◆ **Task data**:
──────────────────────────────
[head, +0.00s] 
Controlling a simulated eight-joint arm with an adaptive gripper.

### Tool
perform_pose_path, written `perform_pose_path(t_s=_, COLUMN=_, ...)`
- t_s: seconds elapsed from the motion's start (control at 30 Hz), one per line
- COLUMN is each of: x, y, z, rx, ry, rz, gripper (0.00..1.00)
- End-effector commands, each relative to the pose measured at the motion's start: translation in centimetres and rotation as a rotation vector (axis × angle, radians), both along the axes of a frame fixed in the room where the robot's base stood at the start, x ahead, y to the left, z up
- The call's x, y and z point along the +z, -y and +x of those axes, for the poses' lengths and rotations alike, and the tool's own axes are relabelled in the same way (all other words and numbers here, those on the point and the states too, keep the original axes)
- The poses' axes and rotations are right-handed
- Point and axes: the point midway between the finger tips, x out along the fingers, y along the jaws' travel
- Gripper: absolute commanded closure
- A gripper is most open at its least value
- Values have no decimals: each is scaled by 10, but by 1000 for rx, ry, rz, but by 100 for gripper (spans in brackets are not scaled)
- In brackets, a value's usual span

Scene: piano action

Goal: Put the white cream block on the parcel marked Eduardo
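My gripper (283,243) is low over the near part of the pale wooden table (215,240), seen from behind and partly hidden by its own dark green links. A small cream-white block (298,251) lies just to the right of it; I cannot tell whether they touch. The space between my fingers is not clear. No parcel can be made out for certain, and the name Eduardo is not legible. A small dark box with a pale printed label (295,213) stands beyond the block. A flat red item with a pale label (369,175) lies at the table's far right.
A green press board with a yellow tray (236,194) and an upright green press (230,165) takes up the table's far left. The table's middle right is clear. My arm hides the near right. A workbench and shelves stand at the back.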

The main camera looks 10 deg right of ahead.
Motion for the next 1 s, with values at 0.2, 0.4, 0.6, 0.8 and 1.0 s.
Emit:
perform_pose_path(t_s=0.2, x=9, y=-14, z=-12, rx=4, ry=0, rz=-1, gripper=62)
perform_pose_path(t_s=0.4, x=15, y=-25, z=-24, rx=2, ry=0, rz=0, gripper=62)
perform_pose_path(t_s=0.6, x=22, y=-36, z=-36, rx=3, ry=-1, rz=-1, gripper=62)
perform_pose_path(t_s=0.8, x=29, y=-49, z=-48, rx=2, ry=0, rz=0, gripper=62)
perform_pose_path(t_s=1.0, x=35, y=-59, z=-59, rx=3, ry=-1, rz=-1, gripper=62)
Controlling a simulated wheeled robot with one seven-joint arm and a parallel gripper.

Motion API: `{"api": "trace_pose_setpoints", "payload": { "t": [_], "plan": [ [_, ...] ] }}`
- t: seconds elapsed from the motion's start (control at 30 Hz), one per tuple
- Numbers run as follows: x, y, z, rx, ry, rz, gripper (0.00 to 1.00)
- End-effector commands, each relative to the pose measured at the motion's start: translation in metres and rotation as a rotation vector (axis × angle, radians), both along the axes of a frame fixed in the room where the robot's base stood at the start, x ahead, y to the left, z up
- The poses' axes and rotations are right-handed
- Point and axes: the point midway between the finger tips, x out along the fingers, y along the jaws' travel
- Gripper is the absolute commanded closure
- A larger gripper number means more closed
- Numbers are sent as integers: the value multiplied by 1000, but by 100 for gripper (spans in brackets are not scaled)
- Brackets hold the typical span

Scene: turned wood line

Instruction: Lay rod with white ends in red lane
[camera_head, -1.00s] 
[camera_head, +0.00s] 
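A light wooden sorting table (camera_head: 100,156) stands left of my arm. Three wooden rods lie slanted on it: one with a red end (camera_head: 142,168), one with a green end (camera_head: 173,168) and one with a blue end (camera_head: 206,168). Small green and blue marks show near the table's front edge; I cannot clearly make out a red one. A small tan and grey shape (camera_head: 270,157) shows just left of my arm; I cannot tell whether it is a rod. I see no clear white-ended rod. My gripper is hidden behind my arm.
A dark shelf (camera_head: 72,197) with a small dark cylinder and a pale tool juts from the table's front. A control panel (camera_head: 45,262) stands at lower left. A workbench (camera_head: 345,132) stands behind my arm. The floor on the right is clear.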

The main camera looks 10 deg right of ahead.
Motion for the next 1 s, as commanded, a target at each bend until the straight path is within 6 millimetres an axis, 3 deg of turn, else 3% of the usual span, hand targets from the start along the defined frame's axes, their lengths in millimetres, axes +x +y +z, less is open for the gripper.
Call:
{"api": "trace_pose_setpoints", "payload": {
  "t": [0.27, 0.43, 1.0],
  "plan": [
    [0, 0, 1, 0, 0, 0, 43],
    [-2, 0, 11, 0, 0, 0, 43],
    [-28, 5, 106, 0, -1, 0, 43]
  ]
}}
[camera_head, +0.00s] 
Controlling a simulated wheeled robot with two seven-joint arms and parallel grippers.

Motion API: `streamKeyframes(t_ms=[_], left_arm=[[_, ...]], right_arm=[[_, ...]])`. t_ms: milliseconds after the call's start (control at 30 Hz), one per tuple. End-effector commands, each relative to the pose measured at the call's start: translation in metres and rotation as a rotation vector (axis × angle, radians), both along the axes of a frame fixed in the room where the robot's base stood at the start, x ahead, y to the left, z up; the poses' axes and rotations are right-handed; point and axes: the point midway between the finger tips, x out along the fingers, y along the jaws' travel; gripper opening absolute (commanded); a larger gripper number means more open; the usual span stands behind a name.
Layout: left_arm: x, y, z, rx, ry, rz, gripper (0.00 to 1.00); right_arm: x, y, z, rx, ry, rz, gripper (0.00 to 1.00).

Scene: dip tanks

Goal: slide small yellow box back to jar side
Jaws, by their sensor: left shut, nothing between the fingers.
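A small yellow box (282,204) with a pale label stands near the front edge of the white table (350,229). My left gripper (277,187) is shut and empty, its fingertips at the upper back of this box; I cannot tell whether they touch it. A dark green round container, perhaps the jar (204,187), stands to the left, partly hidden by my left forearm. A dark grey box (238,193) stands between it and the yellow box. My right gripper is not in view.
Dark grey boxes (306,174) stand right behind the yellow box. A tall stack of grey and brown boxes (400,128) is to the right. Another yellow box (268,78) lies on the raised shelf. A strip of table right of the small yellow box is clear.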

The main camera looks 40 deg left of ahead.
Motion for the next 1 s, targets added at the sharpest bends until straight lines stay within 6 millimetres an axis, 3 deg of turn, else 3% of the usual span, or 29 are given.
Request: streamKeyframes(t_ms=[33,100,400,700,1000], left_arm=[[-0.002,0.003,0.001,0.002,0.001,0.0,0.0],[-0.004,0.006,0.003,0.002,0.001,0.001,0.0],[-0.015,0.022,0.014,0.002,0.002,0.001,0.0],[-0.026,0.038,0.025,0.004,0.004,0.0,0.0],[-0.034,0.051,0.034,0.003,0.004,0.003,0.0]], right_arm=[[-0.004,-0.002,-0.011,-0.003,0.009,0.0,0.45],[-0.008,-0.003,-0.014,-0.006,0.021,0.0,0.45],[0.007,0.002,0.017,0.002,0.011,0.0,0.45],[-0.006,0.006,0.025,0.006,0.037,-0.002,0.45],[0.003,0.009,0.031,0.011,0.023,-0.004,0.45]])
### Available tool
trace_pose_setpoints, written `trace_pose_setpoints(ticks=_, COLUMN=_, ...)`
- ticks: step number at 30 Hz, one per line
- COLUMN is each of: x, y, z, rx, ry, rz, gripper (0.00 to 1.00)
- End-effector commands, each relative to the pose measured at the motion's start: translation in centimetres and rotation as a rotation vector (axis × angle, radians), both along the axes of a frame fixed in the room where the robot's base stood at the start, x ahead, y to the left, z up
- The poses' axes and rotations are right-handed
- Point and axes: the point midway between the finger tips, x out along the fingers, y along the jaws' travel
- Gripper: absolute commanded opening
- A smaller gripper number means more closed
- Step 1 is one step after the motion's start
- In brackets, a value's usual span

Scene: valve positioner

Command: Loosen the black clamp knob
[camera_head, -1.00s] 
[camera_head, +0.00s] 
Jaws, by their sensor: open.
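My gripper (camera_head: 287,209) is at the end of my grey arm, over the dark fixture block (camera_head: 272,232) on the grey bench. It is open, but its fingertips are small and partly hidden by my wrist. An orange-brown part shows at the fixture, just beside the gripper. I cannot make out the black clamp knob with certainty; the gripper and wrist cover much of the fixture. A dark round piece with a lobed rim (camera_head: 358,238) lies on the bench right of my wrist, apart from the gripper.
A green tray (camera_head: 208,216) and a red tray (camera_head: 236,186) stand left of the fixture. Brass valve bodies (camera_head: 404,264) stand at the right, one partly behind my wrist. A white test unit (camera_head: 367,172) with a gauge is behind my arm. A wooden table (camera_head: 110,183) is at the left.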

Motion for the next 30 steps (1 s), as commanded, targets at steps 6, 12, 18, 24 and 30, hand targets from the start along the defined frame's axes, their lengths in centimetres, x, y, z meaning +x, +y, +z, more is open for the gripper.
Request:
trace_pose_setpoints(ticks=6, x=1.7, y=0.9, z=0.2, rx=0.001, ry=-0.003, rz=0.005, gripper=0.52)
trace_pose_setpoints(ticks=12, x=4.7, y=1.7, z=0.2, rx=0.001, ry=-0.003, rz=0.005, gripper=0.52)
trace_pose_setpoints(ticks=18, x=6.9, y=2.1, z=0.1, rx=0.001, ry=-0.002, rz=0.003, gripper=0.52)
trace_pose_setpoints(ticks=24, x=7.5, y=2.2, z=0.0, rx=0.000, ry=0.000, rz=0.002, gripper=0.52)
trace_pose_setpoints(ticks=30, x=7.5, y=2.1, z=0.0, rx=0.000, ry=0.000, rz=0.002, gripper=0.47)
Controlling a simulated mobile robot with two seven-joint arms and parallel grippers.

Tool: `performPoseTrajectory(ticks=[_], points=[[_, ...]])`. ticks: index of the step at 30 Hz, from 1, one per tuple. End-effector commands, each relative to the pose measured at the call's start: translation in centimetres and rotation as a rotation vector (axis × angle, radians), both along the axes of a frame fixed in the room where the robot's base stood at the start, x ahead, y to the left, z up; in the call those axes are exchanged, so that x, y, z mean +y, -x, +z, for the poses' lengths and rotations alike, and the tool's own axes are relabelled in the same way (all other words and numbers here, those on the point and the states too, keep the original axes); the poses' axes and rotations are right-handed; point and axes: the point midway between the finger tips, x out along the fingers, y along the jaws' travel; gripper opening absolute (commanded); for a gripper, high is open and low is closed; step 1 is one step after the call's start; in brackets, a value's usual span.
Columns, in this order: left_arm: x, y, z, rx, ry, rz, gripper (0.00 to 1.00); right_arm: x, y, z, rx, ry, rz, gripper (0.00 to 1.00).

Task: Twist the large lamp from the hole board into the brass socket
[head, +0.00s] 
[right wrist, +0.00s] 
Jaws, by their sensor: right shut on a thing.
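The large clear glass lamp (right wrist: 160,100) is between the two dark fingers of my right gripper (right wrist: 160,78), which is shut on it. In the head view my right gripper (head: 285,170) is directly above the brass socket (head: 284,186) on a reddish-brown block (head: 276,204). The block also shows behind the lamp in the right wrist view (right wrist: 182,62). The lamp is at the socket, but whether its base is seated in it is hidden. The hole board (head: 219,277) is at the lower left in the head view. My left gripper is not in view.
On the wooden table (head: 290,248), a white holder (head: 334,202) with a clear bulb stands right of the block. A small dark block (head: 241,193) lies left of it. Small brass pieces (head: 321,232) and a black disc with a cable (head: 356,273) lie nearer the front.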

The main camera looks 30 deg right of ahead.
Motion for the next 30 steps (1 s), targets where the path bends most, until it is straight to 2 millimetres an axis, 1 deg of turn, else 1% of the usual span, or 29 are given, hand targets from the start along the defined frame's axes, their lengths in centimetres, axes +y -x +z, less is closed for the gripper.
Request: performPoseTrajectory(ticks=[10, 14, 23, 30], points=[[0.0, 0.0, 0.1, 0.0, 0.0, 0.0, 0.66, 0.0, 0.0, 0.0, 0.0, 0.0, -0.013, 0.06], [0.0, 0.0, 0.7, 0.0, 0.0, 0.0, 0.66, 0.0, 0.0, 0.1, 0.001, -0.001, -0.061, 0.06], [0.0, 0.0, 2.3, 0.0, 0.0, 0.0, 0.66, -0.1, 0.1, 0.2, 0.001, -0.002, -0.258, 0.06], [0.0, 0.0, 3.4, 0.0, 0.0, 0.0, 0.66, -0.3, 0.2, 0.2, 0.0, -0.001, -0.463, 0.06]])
──────────────────────────────
◆ **Problem**: In the listing above, please print only the lines from the first one to the line where "rz, gripper (0.00..1.00)" appears, exactly as written, both of those lines included.

◆ **Exercise answer**:
[head, +0.00s] 
Controlling a simulated eight-joint arm with an adaptive gripper.

### Tool
perform_pose_path, written `perform_pose_path(t_s=_, COLUMN=_, ...)`
- t_s: seconds elapsed from the motion's start (control at 30 Hz), one per line
- COLUMN is each of: x, y, z, rx, ry, rz, gripper (0.00..1.00)

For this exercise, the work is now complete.